Elegance has gone downhill in San Francisco, literally, not figuratively.

At one time, the city’s poshest hotels could be found perched atop Nob Hill, a steep climb uphill from the financial district and Union Square. But with the recent arrival of five-star contemporary favourites such as the St Regis and or the Four Seasons, located along bustling Market Street, the high end has come down to sea level and into buzzy SoMa, the acronym for the once-gritty-now-booming area south of Market Street.

Nearby, the new turquoise glass-sheathed InterContinental San Francisco, and with its popular lobby bar (Bar 888) and restaurant (Luce), frequently fill with crowds spilling out of the city’s newly re-vamped Moscone Convention Center. To counter the onslaught of contemporary hotel stylings, the old school Beaux Arts Ritz-Carlton recently modernized its famous lobby bar and dining room to mixed reviews. But its classy and exclusive club level remains unchanged and among the first choices of visiting CEOs and dignitaries. In the know celebs and CEOs also keep coming back to the casually elegant Taj Campton Place, tucked into a quiet corner of Union Square.

Technology titans with business south of the city on “the peninsula” or in Silicon Valley now flock to the see-and-be-seen Rosewood Sand Hill in Menlo Park for meetings and meals, or sunset cocktails on the deck at its Michelin-starred Madera Restaurant. For an upscale, outdoorsy experience, check out the skyline views from Cavallo Point, a five-star luxury resort located under the Golden Gate Bridge about 15 minutes from downtown. The cosy resort, restaurant and spa are housed in a collection of impeccably restored buildings that were once an army base set up to protect the bay from invaders.
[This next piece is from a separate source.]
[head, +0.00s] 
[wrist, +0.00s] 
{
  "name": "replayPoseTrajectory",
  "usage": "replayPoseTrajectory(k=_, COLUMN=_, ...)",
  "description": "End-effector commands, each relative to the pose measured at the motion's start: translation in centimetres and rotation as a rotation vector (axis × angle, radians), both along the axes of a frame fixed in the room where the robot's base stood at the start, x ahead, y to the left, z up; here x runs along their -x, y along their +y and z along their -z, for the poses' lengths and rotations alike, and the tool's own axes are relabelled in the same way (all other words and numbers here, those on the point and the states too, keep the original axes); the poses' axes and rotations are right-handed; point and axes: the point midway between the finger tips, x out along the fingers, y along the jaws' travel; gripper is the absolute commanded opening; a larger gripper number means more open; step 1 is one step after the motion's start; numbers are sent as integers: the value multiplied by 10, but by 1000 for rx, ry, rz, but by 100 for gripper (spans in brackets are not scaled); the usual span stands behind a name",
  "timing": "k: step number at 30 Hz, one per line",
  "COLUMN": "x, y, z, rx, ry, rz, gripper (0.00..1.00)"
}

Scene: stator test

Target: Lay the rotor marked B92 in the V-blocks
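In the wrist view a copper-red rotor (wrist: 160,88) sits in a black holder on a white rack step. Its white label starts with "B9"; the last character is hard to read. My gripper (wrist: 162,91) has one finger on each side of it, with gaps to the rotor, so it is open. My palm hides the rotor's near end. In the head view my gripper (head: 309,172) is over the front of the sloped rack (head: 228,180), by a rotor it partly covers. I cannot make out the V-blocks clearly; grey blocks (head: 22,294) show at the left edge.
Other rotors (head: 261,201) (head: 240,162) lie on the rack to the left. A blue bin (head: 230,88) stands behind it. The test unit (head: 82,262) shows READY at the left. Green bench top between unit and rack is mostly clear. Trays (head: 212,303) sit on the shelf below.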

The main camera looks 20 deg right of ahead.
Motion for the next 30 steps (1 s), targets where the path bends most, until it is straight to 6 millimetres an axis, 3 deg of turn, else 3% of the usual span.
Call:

San Francisco is the headquarters for two of the trendiest hotel brands in the US: Joie de Vivre and Kimpton. Both are known for converting older buildings into hot, new reasonably priced boutique hotels and restaurants.

Joie de Vivre’s flagship Hotel Vitale, ideally located on the Embarcadero (the city’s waterfront), is the chain’s only new-from-the-ground-up hotel. It is frequently sold out, so book early, and if you feel like a splurge, ask for a “circular suite” with panoramic views of the bay, the Ferry Building and the Bay Bridge, which connects the city to Oakland and the “East Bay”. Kimpton’s eclectic Hotel Monaco near Union Square wows business travellers with enthusiastic service, free wi-fi, 24-hour room service and popular complimentary wine tastings from 5 to 6 pm each day. 
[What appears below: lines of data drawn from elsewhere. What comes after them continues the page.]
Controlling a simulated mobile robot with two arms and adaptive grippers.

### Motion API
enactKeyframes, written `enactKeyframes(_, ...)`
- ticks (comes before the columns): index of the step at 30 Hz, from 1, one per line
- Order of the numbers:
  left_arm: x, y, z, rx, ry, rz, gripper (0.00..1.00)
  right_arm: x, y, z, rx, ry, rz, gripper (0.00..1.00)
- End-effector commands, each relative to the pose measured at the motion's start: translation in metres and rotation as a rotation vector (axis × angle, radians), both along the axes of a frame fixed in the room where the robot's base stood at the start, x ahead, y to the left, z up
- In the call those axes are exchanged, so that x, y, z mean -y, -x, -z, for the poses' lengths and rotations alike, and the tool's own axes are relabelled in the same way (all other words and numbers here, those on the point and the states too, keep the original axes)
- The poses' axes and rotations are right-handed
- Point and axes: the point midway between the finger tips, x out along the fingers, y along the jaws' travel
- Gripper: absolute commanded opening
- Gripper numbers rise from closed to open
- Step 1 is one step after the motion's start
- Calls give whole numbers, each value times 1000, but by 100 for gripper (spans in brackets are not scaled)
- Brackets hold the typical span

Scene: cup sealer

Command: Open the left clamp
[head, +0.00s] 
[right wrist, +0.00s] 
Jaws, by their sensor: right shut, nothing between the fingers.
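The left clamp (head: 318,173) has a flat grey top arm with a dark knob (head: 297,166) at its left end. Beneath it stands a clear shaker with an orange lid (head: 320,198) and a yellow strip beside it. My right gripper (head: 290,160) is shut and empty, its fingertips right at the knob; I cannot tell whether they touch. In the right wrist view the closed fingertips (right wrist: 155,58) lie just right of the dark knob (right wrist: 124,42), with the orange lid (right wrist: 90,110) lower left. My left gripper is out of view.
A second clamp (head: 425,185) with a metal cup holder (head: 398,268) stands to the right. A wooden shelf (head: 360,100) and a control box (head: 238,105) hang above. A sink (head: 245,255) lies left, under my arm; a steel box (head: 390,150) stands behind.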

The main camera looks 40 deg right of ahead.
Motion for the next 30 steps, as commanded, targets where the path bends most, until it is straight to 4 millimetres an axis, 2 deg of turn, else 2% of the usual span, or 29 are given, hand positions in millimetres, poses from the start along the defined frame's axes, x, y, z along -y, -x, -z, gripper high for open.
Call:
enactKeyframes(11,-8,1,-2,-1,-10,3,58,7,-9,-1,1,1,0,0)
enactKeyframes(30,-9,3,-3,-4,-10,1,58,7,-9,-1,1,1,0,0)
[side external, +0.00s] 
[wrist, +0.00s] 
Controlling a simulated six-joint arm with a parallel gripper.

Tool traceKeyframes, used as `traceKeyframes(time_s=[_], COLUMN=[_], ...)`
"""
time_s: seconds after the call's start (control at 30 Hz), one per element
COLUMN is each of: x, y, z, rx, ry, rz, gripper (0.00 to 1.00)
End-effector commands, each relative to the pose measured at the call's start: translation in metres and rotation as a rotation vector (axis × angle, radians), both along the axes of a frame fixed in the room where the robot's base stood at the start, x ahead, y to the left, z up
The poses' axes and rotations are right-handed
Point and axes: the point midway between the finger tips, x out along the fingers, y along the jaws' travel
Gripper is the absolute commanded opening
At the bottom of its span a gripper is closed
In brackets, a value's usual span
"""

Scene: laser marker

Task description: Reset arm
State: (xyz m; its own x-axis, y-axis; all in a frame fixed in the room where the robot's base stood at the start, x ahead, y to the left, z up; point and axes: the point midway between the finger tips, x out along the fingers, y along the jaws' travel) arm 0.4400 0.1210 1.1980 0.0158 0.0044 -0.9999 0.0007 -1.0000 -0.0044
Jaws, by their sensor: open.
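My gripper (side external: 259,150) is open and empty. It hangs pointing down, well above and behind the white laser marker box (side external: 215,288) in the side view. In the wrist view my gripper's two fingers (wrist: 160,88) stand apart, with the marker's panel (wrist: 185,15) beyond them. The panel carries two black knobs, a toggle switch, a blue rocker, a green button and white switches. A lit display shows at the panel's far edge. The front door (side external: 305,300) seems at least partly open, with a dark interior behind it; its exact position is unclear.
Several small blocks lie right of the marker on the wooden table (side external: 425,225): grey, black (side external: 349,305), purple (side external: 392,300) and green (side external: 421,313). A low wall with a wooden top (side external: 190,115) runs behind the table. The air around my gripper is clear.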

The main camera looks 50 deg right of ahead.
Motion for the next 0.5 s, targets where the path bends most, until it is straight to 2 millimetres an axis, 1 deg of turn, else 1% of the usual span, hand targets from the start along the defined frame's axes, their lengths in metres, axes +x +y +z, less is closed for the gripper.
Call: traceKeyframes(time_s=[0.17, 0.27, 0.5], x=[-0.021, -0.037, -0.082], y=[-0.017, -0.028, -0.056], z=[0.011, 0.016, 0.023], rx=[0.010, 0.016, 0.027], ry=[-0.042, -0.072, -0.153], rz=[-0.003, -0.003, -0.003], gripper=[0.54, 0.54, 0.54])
While it is too early to tell if they will be hits or misses, adventuresome road warriors may want to check in at the sleek Mystic Hotel near the gates to Chinatown, or the intimate Inn at the Presidio, housed in a one-time bachelor officers quarters on the western edge of the city near the Golden Gate Bridge.

Expense account
San Francisco is a town filled with foodies with very high standards, which means you can expect a high quality dining experience nearly everywhere. But the food scene changes as quickly as the weather. To stay up to date with what is in or what is out, check in with the town’s top food critics and bloggers. See San Francisco Chronicle food critic Michael Bauer’s annual list of the Top 100 Bay Area restaurants, the frequently updated EaterSF’s top Eater 38 listings and Tablehopper’s 10 Places to Eat Now.
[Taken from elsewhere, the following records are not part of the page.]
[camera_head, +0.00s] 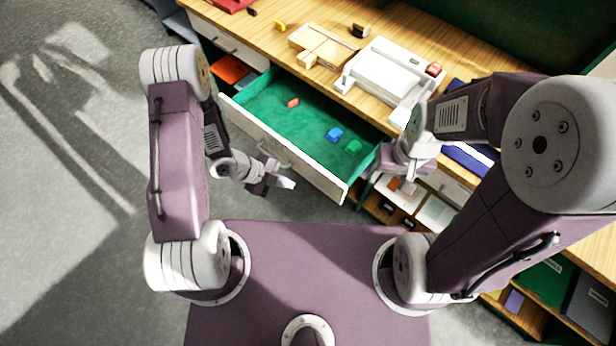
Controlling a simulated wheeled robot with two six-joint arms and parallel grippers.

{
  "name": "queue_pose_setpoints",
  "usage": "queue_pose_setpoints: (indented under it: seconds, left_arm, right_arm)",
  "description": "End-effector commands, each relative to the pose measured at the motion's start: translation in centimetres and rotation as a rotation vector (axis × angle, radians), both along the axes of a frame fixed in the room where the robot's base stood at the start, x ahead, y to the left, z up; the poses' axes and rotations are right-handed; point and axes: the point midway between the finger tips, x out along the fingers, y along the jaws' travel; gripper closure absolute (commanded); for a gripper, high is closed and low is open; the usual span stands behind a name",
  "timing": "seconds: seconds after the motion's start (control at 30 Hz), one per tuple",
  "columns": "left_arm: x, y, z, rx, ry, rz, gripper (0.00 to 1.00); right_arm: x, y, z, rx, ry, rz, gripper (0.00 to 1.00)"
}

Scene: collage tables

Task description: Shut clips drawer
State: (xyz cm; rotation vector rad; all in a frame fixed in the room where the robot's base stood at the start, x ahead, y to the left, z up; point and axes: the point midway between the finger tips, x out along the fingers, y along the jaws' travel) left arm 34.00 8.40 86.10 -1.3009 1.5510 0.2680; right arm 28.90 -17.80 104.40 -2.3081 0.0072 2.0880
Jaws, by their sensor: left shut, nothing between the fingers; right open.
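The open drawer (262,110) is pulled well out of the wooden table, with a white front (318,176) and a green-lined inside. A red clip (293,103), a blue clip (334,134) and a green clip (353,146) lie in it. My left gripper (287,184) is shut and empty, just in front of the drawer's front, near its handle (283,157); I cannot tell whether it touches. My right gripper (373,170) is open beside the drawer's right front corner. My right arm hides part of the table behind it.
On the tabletop (315,82) stand a white device (384,74), a wooden tray (322,45), a red block (434,69) and a yellow piece (280,26). A closed drawer (228,42) is at the left. Open shelves (400,205) are below right. The grey floor at left is clear.

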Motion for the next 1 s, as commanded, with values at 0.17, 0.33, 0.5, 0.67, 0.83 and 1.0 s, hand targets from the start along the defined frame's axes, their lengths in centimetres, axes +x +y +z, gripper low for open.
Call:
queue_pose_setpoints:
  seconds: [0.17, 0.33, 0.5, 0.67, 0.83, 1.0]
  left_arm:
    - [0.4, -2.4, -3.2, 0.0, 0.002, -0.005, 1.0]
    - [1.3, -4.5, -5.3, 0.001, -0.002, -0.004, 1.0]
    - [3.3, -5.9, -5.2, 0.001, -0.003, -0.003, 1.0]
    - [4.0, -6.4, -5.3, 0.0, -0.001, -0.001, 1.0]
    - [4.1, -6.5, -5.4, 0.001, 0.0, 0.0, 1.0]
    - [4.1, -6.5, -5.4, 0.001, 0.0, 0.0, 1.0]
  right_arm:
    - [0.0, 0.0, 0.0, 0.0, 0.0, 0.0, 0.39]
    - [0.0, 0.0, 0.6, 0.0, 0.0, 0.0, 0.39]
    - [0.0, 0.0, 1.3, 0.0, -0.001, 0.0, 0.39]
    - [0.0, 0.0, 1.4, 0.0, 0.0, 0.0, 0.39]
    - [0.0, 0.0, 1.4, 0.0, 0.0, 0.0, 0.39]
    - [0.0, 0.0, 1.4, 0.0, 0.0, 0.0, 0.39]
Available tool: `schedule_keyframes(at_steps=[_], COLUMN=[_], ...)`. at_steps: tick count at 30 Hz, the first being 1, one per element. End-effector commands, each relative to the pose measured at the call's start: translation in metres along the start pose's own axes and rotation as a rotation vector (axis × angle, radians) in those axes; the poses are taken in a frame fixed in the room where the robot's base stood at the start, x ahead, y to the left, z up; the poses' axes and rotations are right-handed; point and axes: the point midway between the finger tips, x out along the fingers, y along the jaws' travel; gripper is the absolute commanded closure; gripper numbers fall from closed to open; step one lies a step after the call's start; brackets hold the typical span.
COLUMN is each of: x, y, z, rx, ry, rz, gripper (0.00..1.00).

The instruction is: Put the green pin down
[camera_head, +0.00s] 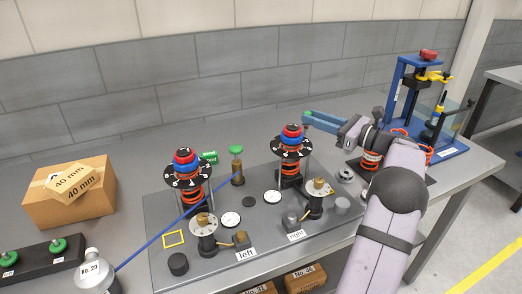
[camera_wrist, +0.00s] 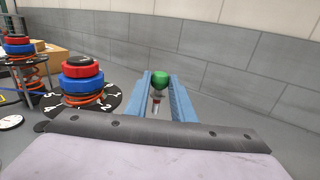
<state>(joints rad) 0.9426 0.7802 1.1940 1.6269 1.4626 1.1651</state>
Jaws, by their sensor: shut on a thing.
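My gripper (camera_head: 308,120) is above the back right of the grey fixture plate, its blue fingers pointing left, beside the right spring tower (camera_head: 291,150). In the wrist view my gripper (camera_wrist: 161,92) is shut on the green pin (camera_wrist: 160,77). The pin's round green head shows between the fingers, with a pale and reddish shank below it. I cannot make out the held pin in the head view. A green-topped brass post (camera_head: 236,152) stands between the two towers. Two other green knobs (camera_head: 58,245) sit in a black rack at the far left.
The left spring tower (camera_head: 187,172) and a slanting blue rod (camera_head: 165,232) occupy the plate (camera_head: 212,268). A cardboard box (camera_head: 95,205), a white bottle (camera_head: 92,278) and a blue press (camera_head: 408,85) stand around it. Bare table (camera_head: 130,160) lies behind the plate.

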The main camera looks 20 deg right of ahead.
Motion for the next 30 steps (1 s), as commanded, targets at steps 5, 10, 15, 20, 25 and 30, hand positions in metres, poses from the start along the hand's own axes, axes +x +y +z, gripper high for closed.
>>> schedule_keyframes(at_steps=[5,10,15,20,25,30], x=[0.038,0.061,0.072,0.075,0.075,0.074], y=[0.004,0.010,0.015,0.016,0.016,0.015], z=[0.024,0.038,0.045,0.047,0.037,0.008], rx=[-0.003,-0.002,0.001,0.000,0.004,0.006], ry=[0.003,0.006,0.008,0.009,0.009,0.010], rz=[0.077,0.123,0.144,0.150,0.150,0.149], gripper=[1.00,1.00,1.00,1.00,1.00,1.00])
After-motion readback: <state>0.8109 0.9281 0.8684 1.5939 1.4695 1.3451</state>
For those out to impress guests with fine food, gorgeous atmosphere and prompt service (and a check that only an expense account could love) look into: Gary Danko, a restaurant with an enduring reputation for outstanding food and service that makes up for an its awkward Fisherman’s Wharf location; Michael Mina for Japanese-French fusion in the Financial district; Benu for its unforgettable 17-course, $180 tasting menu; Taj Campton Place Restaurant, which serves up California cuisine with a sprinkle of spices from India in an elegant dining room off Union Square;  or Waterbar where you can decide which is better, the sustainably sourced seafood or the view.

In-the-know locals tend to avoid the previously mentioned establishments, except when entertaining out-of-towners or clients, in favour of a more dynamic, experimental, fresh, local (sometimes very noisy) food scene in outlying neighbourhoods such as the Mission or SoMa. So jump in a cab and join the locals at Range, a consistent favourite on walkable Valencia Street; Bar Tartine for fresh local produce prepared in eastern European fashion; AQ, whose menu and décor change with seasons, Prospect for its quiet, contemporary space and prompt service; Foreign Cinema as a solid choice on a sketchy stretch of Mission Street;  and Zuni Café where locals have long loved its pricey-but-worth-it pizza-oven roasted chicken.

Off the clock
If you have a few hours or a full day free, rent a car and head north over the Golden Gate Bridge (celebrating its 75th anniversary this year) to Marin County. Just across the bridge and not more than 20 minutes from downtown, visit Point Bonita, a windy, rugged spit of land where you will find a lighthouse operated by the US Coast Guard, hiking trails and dramatic views through the iconic bridge into the bay (bring your camera!). Farther north, take a tour of the area’s booming artisanal cheese making industry on the Sonoma-Marin Cheese Trail, a collection of 27 cheese makers open for tours and tastings.

While on the San Francisco Bay, keep an eye out for regattas and competitive sailing in cutting edge boats as the city prepares to host the America’s Cup in September 2013. Trials and practice events leading up to the big race will take place in late August and early October of 2012. The best perches for viewing the competition are Fort Mason and Crissy Field.

Also, the California Academy of Sciences opens its much anticipated earthquake exhibit on 26 May, where you can experience a high-magnitude jolt in an earthquake simulator and learn more about the impact of the city’s great quake and fire of 1906.

Go local
For a truly local dining experience, forget about fine dining, locavorism or fresh produce. The quintessential San Francisco food, served up by hundreds of taquerias and food trucks all over town, is the San Francisco-style (aka Mission-style) burrito — a warm, foil-wrapped favourite so ingrained in the local culture that it even has its own Wikipedia page. Everyone has an opinion about which burrito is best. (My personal favourite: Pancho Villa on 16th St in the Mission.) So ask around and you are sure to get an answer… or at least an opinion.

Don’t do this!
Locals cringe when visitors call their hometown “Frisco”. They groan when they hear “San Fran”. In some cases, you might get by when writing or saying simply “SF.” But for most locals, there are only two ways to refer to the city by (never “on”) the bay: San Francisco or simply, “the City”.